僕は、かなりの「フード左翼」。ファストフードやコンビニ弁当は数年来食べていない。同時に、このブログを読んでいる人はご存知の通り、「テクノロジーおたく」。周りにITベンチャーをやっている友達もたくさんいる。
(で、僕のこういうあり方は別に特殊なわけではなくて、割りと多くの人にあてはまったりするのではないかと思うんだけど)

僕がここ数年来すごーくお世話になり、かつ共感している人たちに、かぐれとロフトワークの二つがある。前者のかぐれは現代における「ナチュラルボーン・ウィリアム・モリス」だし、後者のロフトワークは「テクノロジーGEEK」の最先端。

あるいは、僕の大好きな「読書」で考えてみよう。古本を使ったワークショップをしているBook Pick Orchestraのファンだし、電子書籍のプラットフォームを作っているWOODYにもワクワクしている。

そして今僕が研究している微生物の世界では、発酵醸造文化という日本のクラフト文化への探求という側面もあるし、バイオテクノロジーの最先端という側面もある。

要はだな。「右翼と左翼」という二項対立は、状況を整理するために便利なフレームではあるけれど、必ずどちらかを選ぶ、ということではないのだね。
自分のデザイナーとしての職能を考えれば、「二項対立は、第三の解決方法を考えるための材料」のはず。

有機農業の収穫効率という問題は、遺伝子組み換え技術だけでなく、例えばマクロなバイオテクノロジーを使えば改良できるかもしれない、とかね。

あるいは別の考え方もできる。
歴史的に継承されてきたクラフト技術のなかから「最先端のテクノロジー」を取り出す。

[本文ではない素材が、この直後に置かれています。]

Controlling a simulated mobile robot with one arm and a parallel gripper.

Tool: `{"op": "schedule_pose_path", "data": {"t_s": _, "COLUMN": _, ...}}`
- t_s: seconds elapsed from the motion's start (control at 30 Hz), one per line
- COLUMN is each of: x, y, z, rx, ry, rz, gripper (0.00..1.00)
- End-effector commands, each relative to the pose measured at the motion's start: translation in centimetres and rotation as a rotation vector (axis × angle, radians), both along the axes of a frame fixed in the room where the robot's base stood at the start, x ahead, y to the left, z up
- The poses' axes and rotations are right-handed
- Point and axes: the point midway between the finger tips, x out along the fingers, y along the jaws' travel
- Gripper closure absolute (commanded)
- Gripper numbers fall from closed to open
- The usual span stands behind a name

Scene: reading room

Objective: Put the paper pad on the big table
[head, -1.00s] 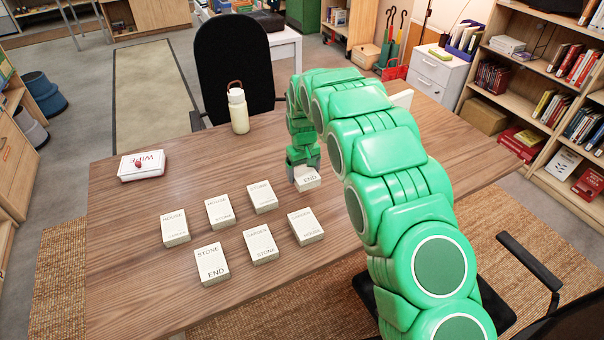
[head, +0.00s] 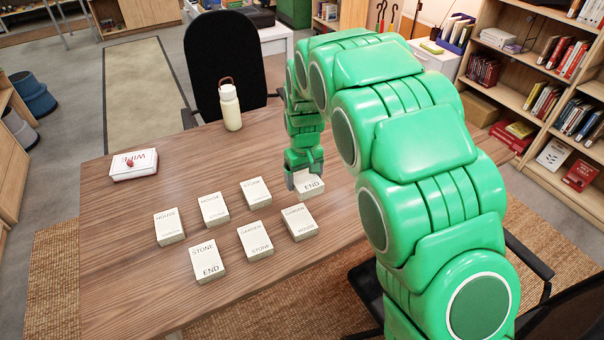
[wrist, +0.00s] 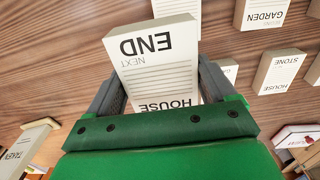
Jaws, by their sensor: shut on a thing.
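My gripper (head: 304,178) points down at the far right of the blocks on the big wooden table (head: 125,235). It is shut on a pale block (head: 311,187) with ruled lines and the words END and HOUSE. In the wrist view this block (wrist: 152,60) sits between the two grey fingers and sticks out beyond them. I cannot tell whether it touches the table. A flat yellow-green item (head: 431,47) lies on the white cabinet at the back right. I cannot tell which thing is the paper pad.
Several similar word blocks, one reading STONE and END (head: 207,262), lie left of my gripper. A white WIPE box (head: 133,165) and a cream bottle (head: 230,108) stand farther back. A black chair (head: 230,60) is behind the table. The table's left front is bare.

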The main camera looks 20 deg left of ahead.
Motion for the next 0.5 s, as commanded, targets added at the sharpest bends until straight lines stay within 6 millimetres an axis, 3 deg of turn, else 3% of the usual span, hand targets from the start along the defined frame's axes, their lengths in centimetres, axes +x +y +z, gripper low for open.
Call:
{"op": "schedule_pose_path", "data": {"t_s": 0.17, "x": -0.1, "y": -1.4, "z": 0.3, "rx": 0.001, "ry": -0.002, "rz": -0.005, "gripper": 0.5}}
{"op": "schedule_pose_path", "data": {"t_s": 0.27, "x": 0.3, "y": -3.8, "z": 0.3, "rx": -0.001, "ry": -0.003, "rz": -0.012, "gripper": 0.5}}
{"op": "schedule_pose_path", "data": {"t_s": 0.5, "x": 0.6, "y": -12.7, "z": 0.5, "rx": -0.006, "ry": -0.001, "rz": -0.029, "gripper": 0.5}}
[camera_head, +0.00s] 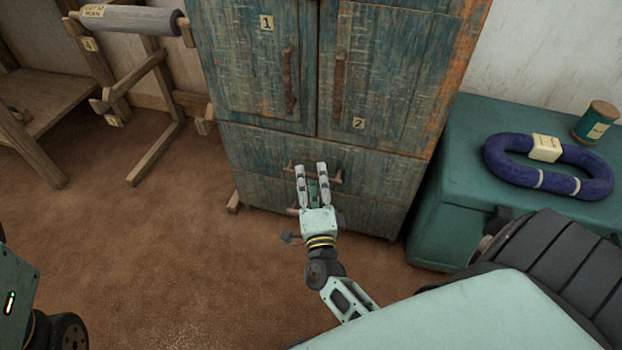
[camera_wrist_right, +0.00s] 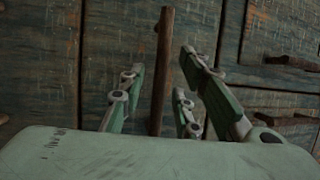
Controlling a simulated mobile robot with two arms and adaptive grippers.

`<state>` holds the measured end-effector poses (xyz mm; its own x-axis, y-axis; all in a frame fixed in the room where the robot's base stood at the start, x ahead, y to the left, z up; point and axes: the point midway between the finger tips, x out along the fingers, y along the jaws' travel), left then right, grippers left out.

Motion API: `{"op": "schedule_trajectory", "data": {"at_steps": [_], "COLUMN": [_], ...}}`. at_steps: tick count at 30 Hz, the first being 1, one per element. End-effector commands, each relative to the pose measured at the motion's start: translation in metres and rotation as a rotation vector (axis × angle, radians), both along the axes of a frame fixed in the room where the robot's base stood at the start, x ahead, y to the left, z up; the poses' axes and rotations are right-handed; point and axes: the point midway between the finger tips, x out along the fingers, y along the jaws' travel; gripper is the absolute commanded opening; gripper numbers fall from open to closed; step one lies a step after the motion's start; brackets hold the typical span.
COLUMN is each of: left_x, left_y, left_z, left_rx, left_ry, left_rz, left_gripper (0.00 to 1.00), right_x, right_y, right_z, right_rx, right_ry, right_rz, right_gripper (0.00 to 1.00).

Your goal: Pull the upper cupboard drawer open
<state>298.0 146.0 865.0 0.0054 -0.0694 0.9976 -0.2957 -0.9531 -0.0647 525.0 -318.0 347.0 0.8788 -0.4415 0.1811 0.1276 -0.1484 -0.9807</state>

農業でも林業でも、そこには相当最適化された加工技術や素材の生産技術が明文化されない状態で眠っていたりする。そこをデザインの方法論を使って取り出すことができる(と思う)。

「昔に戻る」ことも「進歩する」ことも、実は主観が評価する幻想でしかない。
テクノロジーと自分の目指す生活のあり方のバランスを取るのは、不特定多数の共有するイデオロギーではなく、個人単位の繊細で具体的な「センス」や「テクニック」なのだと思う。

実際、僕が地方での仕事で出会ったコミュニティには、「富裕層と貧困層」という二項対立とは全然違うかたちで面白いライフスタイルをつくっているところがいくつもある。ウィリアム・モリスの時代と違って、現代はより「二項対立に縛られない世界」をDIYできる環境が揃ってきているのかもしれない。

理想の世界はどこか彼方にあるのではなく、すでに遠くないところに小さく生まれている。その種をどうするのか、それは個人の行動と美意識にかかっているよね。